The festivities continued until 6.30 when the Pope went through the square greeting the crowd in his open top vehicle. There were chants of Papa Francesco, with everyone straining to catch a glimpse or touch his hand. He was leaning out  of the car greeting people with such joy in his face, I looked at my mother and saw tears on her cheek, and Rosin enthralled by his presence. I felt truly grateful.

Sunday morning  we were situated on the right hand side of the altar, and beside us were the Irish Grandparents Association. Viewing the crowds from our vantage point one had a great sense of occasion and communion.  The Pope consecrated the altar with incense, the smell of which wafted through the air, reminding us of the solemn celebration of  the Mass at which we were present . The wonderful Gregorian chant elevated our thoughts from the mundane to the spiritual, especially at the Offertory when they recited Ubi CarItas Est Vera. We felt very privileged to be present witnessing the Pope celebrate the Eucharist with the thousands present from all over the World. The Mass ended with the Angelus bells ringing throughout the city as the sun broke through the clouds – a fitting ending to a wonderful morning.

Bishop MacDaid, who had been con-celebrating Mass, joined us and we  slowly made our way out of St Peter’s Square with the crowds of pilgrims.

We sat around a table sharing a meal and discussed the morning’s events. The afterglow of being at something so beautiful and profound sharing  the experience with fellow Christians from all over the world was something that was easily felt but hard to articulate.

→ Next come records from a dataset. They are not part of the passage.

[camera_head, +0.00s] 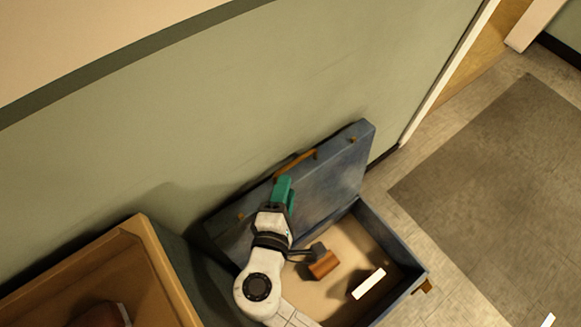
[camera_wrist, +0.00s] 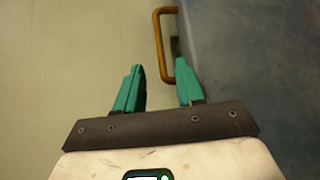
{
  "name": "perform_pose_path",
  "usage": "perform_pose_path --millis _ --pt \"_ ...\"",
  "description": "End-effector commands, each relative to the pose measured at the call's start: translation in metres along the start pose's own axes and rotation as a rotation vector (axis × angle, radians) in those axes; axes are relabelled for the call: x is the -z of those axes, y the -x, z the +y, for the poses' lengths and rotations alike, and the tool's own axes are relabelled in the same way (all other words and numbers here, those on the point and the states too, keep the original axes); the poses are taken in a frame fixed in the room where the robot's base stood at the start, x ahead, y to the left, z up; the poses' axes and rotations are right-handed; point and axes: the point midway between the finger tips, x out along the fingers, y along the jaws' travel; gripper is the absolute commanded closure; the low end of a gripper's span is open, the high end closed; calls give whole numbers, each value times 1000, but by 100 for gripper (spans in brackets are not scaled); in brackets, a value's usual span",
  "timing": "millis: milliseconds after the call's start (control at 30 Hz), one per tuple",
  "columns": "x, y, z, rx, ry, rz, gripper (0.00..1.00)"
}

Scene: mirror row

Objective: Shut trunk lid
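The blue trunk (camera_head: 408,285) stands open on the floor beside the green wall. Its lid (camera_head: 345,165) is raised and leans back towards the wall. A brown handle (camera_head: 296,163) is on the lid's upper edge; it also shows in the wrist view (camera_wrist: 159,40). My gripper (camera_head: 284,185), with green fingers, is at the lid near the handle. In the wrist view my fingers (camera_wrist: 160,66) are apart with nothing held between them. The right finger overlaps the lid's edge and the left finger is over the wall side. I cannot tell whether they touch the lid.
A brown block (camera_head: 323,266) and a white strip (camera_head: 369,284) show within the trunk's opening. An open tan box (camera_head: 150,245) with a dark reddish thing inside stands at the lower left. The wall (camera_head: 150,150) is close behind the lid.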

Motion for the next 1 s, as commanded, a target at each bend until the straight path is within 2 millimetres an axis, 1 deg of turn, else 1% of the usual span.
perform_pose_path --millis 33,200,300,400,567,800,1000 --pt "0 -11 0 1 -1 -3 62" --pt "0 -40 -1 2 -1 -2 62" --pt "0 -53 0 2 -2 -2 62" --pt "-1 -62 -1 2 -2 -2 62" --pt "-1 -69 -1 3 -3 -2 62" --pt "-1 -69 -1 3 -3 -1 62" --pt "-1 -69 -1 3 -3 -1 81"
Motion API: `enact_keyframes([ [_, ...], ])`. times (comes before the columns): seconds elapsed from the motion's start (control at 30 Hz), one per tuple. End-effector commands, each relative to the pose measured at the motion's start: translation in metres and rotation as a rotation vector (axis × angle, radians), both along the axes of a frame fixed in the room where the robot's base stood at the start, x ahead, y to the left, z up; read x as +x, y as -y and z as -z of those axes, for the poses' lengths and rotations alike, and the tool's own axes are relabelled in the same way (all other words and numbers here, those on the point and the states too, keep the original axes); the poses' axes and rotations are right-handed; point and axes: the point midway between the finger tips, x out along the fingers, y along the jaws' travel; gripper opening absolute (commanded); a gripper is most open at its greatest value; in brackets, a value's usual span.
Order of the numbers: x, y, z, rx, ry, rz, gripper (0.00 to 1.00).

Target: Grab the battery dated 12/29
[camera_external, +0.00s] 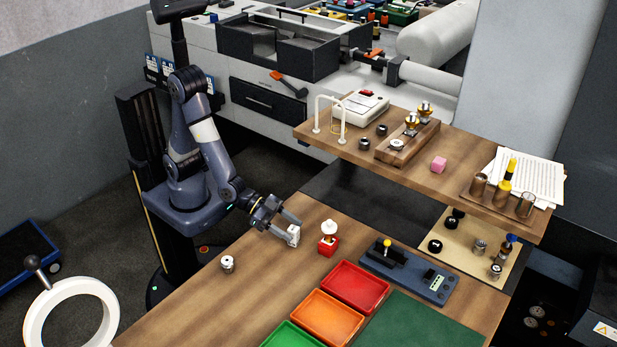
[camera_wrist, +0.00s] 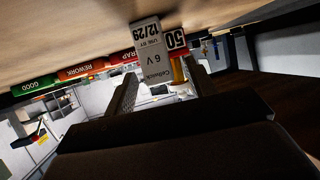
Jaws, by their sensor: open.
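The battery (camera_external: 293,236) is a small pale grey-white block standing on the wooden bench. In the wrist view the battery (camera_wrist: 151,52) appears upside down, and its label reads 6 V and 12/29. My gripper (camera_external: 283,226) is low over the bench with its fingers around the battery. In the wrist view my gripper (camera_wrist: 160,76) is open, with one finger on each side of the battery. I cannot tell whether either finger touches it.
Red (camera_external: 355,287), orange (camera_external: 327,318) and green (camera_external: 292,337) trays lie nearer the front. A small metal cylinder (camera_external: 227,264) stands left. Bare bench lies between.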

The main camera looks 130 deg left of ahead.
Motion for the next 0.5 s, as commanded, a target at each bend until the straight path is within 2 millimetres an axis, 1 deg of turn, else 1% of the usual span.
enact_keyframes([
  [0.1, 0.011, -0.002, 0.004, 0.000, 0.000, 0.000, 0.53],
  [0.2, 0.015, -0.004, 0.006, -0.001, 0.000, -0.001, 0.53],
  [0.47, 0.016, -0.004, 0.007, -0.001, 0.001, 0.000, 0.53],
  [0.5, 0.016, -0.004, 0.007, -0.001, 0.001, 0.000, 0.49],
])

Weeks later reflecting on the experience several thoughts come to mind. We spent over four hours each at the informal event on Saturday and the solemn celebration of the Eucharist on Sunday without being aware of the passage of time. In contrast Sunday Mass at home varies from 40 to 60 mins in duration and it can be a struggle to remain focused without the trials of daily life impinging on our consciousness. So what allowed us to be truly present that weekend? Was it the stepping out of our everyday lives? The journey with family and new found friends? The setting of St Peter’s Square? The presence of Pope Francis? The crowds of fellow Christians? In truth, it was probably all of these which allowed us to be more open to the presence of God. During the weekend we were moved by small acts of kindness which was shown to us by a local grocer and a young woman who was cleaning the Basilica of San Giovanni di Laterano. The spiritual experience of such a weekend made us more aware and appreciative of the goodness that exists in every day life, and how we should strive to maintain such awareness in our dealings with others. Another aspect of the weekend was, sharing the experience with three generations of family. We are each at a different places in our faith journey; I have witnessed my mother’s steadfast faith; it is intertwined in her very being, every action and decision in her life is guided by the Holy Spirit – a total acceptance of the will of God, a life lived in prayer. This is my inheritance and as I write this I am asking myself: what will  our children inherit from us? As I look at Roisin, her faith journey beginning, this pilgrimage to Rome she tells me has opened her eyes to a worldwide Church; she feels she has a personal connection to Pope Francis and is inspired by his humanity. She has become restless with the social media and its superficiality. She is looking for meaning in her life. What a great experience at seventeen years of age!

Finally we are so grateful as a family to have been afforded the privilege of such an experience, to Bishop Liam MacDaid for the wonderful company, conversations and laughter that greatly contributed to our spiritual experience.